§ **Your instructions**: Copy exactly, and only, the lines from the line containing "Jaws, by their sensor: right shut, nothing" through the last line of the records below, both included.

----- Material shown

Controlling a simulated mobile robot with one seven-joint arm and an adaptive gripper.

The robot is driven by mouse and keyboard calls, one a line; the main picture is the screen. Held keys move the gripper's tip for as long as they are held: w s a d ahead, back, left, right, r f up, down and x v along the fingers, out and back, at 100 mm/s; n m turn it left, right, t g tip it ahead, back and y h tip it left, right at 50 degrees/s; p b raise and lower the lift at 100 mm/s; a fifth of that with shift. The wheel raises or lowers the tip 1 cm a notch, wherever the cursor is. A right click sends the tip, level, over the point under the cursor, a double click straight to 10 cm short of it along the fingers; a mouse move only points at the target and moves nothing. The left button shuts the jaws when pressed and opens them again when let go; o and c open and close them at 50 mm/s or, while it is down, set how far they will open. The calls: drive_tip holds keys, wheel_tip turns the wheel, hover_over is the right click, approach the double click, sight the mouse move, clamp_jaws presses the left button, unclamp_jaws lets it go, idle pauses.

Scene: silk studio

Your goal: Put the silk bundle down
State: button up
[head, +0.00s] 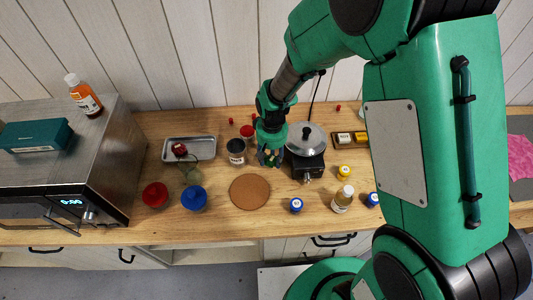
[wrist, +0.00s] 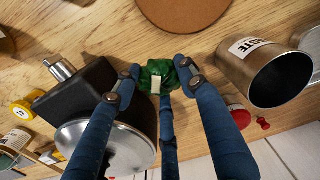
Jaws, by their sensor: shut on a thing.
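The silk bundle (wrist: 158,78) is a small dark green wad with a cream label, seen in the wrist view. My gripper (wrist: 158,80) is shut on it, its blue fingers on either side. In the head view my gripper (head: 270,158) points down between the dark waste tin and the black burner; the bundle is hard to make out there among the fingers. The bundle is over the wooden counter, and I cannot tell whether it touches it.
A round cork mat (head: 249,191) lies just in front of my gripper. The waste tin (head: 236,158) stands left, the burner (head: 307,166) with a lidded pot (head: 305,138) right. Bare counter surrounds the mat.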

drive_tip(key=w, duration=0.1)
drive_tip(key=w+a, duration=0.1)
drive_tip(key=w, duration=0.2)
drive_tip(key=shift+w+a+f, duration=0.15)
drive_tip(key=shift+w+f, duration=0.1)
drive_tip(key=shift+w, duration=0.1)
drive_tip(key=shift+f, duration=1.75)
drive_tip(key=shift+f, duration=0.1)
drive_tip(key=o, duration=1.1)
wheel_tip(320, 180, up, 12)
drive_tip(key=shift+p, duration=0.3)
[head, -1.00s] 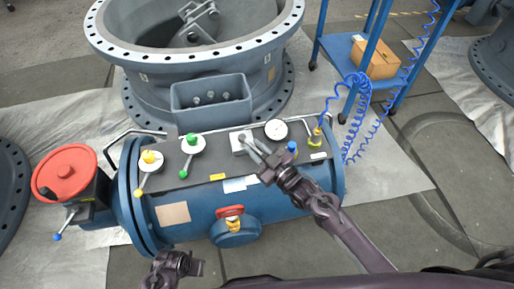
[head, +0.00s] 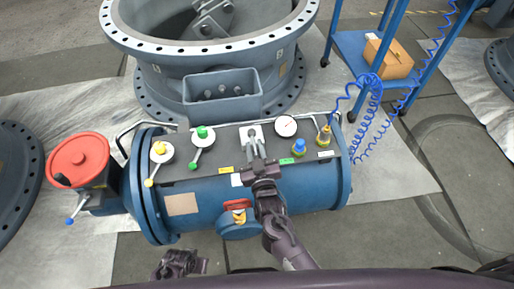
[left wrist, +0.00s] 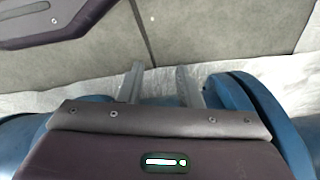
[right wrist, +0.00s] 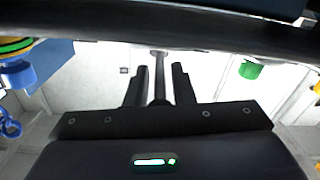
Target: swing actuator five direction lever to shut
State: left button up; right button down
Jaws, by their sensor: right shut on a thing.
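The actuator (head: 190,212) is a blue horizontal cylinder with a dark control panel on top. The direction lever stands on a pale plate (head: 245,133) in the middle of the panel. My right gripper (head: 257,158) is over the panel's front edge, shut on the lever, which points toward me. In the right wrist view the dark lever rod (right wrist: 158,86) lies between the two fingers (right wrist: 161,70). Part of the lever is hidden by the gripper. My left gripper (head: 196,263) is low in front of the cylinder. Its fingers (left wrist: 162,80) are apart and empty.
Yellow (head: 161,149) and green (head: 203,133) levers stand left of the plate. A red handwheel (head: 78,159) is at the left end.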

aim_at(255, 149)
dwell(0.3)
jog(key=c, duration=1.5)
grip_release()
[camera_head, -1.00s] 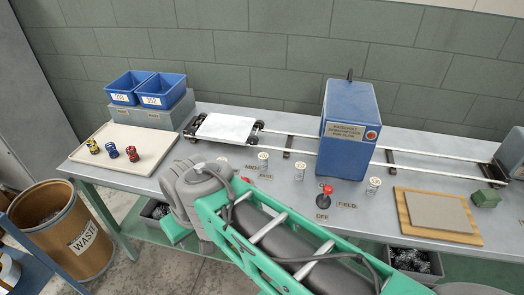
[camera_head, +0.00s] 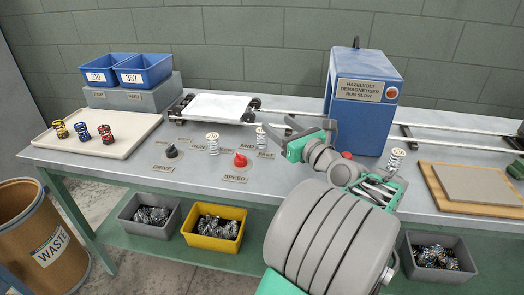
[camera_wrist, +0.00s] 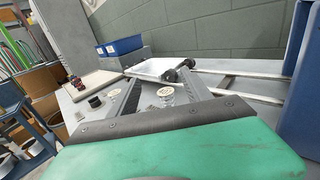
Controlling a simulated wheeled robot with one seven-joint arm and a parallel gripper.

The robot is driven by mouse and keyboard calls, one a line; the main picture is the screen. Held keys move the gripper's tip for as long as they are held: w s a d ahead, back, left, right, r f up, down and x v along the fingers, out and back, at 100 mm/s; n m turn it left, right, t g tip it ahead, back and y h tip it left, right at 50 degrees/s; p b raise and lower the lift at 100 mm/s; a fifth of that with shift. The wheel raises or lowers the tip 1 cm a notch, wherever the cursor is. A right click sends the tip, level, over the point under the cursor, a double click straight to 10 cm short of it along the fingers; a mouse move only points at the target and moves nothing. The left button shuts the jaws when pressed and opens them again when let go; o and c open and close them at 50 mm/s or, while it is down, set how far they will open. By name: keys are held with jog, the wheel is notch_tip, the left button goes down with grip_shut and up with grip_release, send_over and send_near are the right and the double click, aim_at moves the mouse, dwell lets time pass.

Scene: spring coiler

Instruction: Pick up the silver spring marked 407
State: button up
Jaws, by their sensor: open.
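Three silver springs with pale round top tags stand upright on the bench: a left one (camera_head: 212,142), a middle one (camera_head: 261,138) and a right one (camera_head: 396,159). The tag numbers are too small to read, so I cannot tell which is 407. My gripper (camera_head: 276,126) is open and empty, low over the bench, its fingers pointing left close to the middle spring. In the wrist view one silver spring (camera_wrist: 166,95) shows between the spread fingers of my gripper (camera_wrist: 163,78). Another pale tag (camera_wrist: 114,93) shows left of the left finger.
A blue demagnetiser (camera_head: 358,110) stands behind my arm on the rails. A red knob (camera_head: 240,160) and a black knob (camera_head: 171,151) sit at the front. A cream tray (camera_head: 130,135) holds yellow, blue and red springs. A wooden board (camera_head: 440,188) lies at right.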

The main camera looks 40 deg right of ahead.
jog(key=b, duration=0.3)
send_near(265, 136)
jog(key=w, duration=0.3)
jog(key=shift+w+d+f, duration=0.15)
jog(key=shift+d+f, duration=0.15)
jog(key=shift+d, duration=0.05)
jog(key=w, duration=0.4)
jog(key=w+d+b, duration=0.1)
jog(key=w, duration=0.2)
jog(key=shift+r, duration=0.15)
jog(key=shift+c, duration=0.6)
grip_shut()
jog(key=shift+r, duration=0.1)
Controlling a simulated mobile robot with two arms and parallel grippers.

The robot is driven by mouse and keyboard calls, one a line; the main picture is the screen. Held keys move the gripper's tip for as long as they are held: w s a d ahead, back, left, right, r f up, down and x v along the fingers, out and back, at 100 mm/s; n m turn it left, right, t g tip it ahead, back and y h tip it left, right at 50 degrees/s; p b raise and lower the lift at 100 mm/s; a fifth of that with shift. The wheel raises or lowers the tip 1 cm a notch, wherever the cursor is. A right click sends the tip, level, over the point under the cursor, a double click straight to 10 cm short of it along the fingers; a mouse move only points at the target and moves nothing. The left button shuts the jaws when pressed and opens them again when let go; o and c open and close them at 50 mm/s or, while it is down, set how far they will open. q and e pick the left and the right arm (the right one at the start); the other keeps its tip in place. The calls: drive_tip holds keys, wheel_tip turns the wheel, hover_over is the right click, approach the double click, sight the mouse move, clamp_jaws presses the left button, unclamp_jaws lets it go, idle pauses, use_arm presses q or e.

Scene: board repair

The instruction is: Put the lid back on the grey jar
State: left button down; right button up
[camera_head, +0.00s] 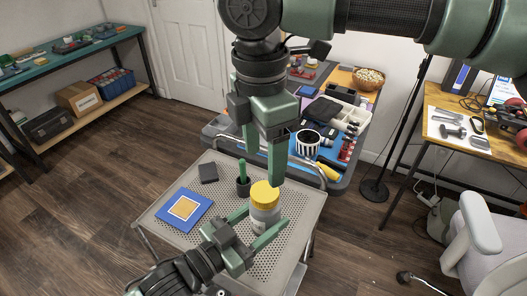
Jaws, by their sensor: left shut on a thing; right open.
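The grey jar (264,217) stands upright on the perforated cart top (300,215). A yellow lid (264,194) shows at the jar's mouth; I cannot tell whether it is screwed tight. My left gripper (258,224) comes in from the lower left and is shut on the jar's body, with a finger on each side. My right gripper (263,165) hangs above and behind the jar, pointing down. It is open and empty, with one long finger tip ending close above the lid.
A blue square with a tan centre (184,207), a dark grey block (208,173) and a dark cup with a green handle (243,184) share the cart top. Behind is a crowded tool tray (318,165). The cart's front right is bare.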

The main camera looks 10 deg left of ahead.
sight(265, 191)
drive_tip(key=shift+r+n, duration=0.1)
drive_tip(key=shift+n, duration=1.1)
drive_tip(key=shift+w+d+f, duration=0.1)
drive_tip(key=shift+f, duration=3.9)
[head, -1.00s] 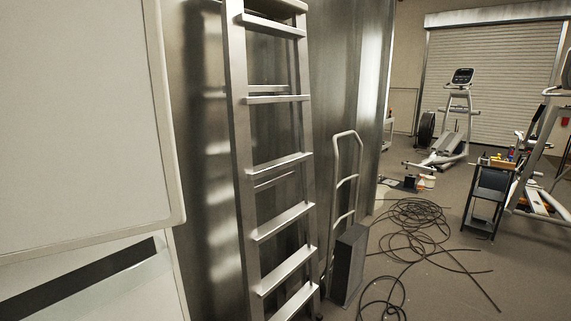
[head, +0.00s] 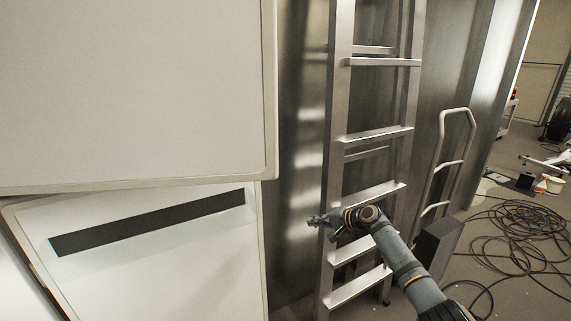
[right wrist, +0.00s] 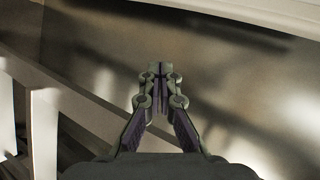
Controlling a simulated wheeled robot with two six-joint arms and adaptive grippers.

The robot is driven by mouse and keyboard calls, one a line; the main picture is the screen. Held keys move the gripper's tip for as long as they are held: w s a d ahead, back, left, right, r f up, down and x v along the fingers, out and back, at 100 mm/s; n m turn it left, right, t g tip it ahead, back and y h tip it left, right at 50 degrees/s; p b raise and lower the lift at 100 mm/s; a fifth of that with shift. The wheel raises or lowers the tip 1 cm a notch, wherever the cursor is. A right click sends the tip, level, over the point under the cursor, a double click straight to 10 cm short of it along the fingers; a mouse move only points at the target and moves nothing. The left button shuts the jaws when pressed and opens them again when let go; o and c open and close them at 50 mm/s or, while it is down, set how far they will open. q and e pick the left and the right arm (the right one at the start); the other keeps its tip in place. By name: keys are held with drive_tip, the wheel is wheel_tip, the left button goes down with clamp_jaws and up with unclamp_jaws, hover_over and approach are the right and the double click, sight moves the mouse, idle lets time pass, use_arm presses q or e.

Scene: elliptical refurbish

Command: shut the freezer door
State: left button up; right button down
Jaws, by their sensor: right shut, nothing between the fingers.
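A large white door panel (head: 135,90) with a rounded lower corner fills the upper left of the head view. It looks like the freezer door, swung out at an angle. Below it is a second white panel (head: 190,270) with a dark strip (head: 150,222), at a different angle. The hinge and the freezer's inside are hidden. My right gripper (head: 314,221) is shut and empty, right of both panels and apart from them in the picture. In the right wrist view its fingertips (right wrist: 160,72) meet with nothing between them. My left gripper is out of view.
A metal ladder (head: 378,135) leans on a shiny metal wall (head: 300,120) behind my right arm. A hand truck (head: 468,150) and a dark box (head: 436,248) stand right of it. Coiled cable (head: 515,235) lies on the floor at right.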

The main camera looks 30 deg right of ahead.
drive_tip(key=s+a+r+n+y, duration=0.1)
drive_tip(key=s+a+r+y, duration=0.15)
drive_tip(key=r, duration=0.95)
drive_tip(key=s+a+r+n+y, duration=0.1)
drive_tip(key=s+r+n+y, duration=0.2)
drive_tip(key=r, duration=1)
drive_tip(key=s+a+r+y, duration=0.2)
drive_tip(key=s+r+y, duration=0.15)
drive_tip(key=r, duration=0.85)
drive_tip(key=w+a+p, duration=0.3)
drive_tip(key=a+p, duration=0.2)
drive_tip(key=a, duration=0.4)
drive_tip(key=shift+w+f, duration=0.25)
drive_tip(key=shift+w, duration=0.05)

----------

§ **Solution to this exercise**:
Jaws, by their sensor: right shut, nothing between the fingers.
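A large white door panel (head: 135,90) with a rounded lower corner fills the upper left of the head view. It looks like the freezer door, swung out at an angle. Below it is a second white panel (head: 190,270) with a dark strip (head: 150,222), at a different angle. The hinge and the freezer's inside are hidden. My right gripper (head: 314,221) is shut and empty, right of both panels and apart from them in the picture. In the right wrist view its fingertips (right wrist: 160,72) meet with nothing between them. My left gripper is out of view.
A metal ladder (head: 378,135) leans on a shiny metal wall (head: 300,120) behind my right arm. A hand truck (head: 468,150) and a dark box (head: 436,248) stand right of it. Coiled cable (head: 515,235) lies on the floor at right.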

The main camera looks 30 deg right of ahead.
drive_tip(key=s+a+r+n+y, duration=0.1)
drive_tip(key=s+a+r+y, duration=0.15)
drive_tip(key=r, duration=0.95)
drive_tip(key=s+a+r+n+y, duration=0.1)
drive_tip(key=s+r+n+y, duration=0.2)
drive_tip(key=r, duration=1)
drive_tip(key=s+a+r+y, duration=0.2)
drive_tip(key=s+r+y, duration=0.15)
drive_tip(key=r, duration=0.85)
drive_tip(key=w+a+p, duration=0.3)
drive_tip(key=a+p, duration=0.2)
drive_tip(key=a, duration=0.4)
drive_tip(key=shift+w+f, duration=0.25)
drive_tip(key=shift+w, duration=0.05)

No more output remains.